Of course, non-conformist judgments aren’t objectionable, as hippies have taken more than their fair share of mockery from the establishment, so why not a few films which turn matters the other way? Fair enough, but Captain Fantastic never follows through with its judgments and their consequences. There is, for example, a side-plot as to whether Bodevan will choose to attend Harvard and break away from the relatively innocuous fits of anti-social behavior, both which are formulaic if not somewhat Easy Street affairs. Ben has his great parental epiphany on none other than Jack’s wide, sun kissed lawn.

At the beginning of the Captain Fantastic, concerns were on whether Ben’s kids would weather a bluff climb in a downpour. Fireside discussions flowed about Trotsky and great literature. Now this? What happened?

Depending on the audience, the answers will vary. One could argue Captain Fantastic is a sophomoric script altered by mainstream considerations. It can also be convincingly argued that within the film itself, contemporary American life was knocking at the door, and Ben’s parental instincts demanded compromise.

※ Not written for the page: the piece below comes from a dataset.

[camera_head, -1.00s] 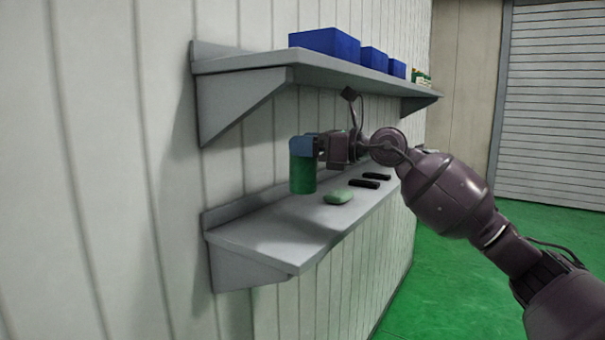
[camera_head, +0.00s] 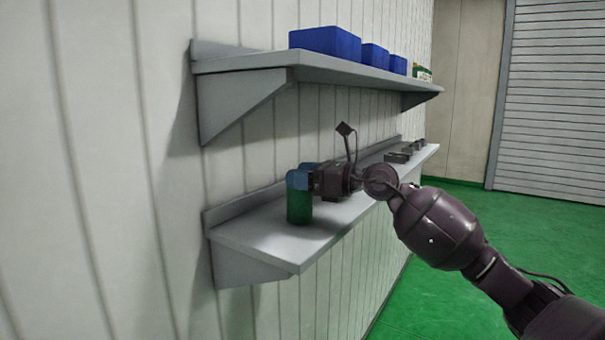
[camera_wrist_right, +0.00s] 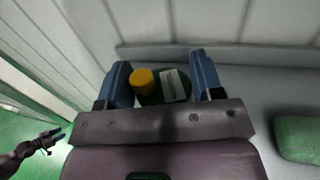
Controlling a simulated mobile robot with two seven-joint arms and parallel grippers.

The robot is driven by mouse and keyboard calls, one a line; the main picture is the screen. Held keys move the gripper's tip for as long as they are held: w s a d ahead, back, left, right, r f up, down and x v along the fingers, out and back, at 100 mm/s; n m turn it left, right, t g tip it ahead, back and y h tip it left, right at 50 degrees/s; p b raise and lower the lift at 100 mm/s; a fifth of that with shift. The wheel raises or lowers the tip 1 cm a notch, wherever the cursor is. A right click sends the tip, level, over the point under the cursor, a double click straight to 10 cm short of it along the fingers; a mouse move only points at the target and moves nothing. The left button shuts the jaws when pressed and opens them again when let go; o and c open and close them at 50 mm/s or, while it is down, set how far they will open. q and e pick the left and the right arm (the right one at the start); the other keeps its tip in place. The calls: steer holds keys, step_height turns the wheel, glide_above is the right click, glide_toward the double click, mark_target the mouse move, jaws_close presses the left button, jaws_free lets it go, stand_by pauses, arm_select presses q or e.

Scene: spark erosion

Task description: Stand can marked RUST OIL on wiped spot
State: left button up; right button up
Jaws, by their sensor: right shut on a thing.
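My right gripper (camera_head: 303,178) is shut on a green can (camera_head: 299,208) at the left part of the lower shelf (camera_head: 262,238). The can is upright, its base at or just above the shelf top; I cannot tell if it touches. In the right wrist view the can shows a yellow cap (camera_wrist_right: 143,80) and a pale label (camera_wrist_right: 174,85) between the blue fingers; its marking is not legible. No wiped spot stands out. My left gripper (camera_wrist_right: 56,135) is small at the left of the right wrist view; its opening is unclear.
A green block (camera_wrist_right: 299,138) lies on the shelf to the right in the right wrist view. Dark items (camera_head: 398,157) lie farther along the shelf. The upper shelf (camera_head: 340,74) overhangs and bears blue bins (camera_head: 326,42). The shelf's near-left end is clear.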

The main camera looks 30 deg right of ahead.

But there’s a scene midway through Captain Fantastic which underpins the film’s prevailing intentions. Ben, who just led his kids on a “free the food” mission at a Supermarket, buys a store cake likely full of artificial ingredients which he has outlawed from his commune for years. The cake is somewhat ironically in honor of “Noam Chomsky” day, and Ben stuffs his face with a mouthful of gooey deliciousness. The scene is a microcosm of Captain Fantastic, which has its Captain, and eats him, too.